- Data excerpt -
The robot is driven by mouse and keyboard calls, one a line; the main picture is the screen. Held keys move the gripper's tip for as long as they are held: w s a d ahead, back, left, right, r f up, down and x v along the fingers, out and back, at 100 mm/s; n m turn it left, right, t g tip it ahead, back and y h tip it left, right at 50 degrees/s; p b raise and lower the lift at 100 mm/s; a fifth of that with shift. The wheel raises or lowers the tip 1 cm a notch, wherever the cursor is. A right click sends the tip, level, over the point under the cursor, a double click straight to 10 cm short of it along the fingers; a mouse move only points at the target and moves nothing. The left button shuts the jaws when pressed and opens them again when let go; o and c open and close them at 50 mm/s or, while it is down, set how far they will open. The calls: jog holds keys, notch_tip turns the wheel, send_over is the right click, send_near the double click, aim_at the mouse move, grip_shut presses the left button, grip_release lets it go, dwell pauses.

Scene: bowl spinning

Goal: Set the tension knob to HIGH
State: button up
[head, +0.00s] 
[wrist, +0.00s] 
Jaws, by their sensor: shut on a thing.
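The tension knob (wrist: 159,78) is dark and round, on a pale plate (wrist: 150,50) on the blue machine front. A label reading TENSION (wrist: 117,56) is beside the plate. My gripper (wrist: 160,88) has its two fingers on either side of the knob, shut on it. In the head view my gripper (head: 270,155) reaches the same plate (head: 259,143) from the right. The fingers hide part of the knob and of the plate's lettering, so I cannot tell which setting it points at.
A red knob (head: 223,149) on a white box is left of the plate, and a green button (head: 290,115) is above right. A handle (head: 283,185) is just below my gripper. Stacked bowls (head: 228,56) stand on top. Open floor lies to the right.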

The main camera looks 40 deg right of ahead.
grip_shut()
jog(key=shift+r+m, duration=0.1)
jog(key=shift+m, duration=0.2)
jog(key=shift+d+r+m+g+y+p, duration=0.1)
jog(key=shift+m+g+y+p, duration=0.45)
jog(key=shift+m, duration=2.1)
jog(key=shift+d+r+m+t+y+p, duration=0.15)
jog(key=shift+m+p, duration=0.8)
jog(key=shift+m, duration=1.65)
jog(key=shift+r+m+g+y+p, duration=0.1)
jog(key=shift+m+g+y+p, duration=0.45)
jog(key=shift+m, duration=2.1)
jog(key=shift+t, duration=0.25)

- Exercise prompt -
Copy the data above in full, character for character.

- Exercise response -
The robot is driven by mouse and keyboard calls, one a line; the main picture is the screen. Held keys move the gripper's tip for as long as they are held: w s a d ahead, back, left, right, r f up, down and x v along the fingers, out and back, at 100 mm/s; n m turn it left, right, t g tip it ahead, back and y h tip it left, right at 50 degrees/s; p b raise and lower the lift at 100 mm/s; a fifth of that with shift. The wheel raises or lowers the tip 1 cm a notch, wherever the cursor is. A right click sends the tip, level, over the point under the cursor, a double click straight to 10 cm short of it along the fingers; a mouse move only points at the target and moves nothing. The left button shuts the jaws when pressed and opens them again when let go; o and c open and close them at 50 mm/s or, while it is down, set how far they will open. The calls: jog holds keys, notch_tip turns the wheel, send_over is the right click, send_near the double click, aim_at the mouse move, grip_shut presses the left button, grip_release lets it go, dwell pauses.

Scene: bowl spinning

Goal: Set the tension knob to HIGH
State: button up
[head, +0.00s] 
[wrist, +0.00s] 
Jaws, by their sensor: shut on a thing.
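The tension knob (wrist: 159,78) is dark and round, on a pale plate (wrist: 150,50) on the blue machine front. A label reading TENSION (wrist: 117,56) is beside the plate. My gripper (wrist: 160,88) has its two fingers on either side of the knob, shut on it. In the head view my gripper (head: 270,155) reaches the same plate (head: 259,143) from the right. The fingers hide part of the knob and of the plate's lettering, so I cannot tell which setting it points at.
A red knob (head: 223,149) on a white box is left of the plate, and a green button (head: 290,115) is above right. A handle (head: 283,185) is just below my gripper. Stacked bowls (head: 228,56) stand on top. Open floor lies to the right.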

The main camera looks 40 deg right of ahead.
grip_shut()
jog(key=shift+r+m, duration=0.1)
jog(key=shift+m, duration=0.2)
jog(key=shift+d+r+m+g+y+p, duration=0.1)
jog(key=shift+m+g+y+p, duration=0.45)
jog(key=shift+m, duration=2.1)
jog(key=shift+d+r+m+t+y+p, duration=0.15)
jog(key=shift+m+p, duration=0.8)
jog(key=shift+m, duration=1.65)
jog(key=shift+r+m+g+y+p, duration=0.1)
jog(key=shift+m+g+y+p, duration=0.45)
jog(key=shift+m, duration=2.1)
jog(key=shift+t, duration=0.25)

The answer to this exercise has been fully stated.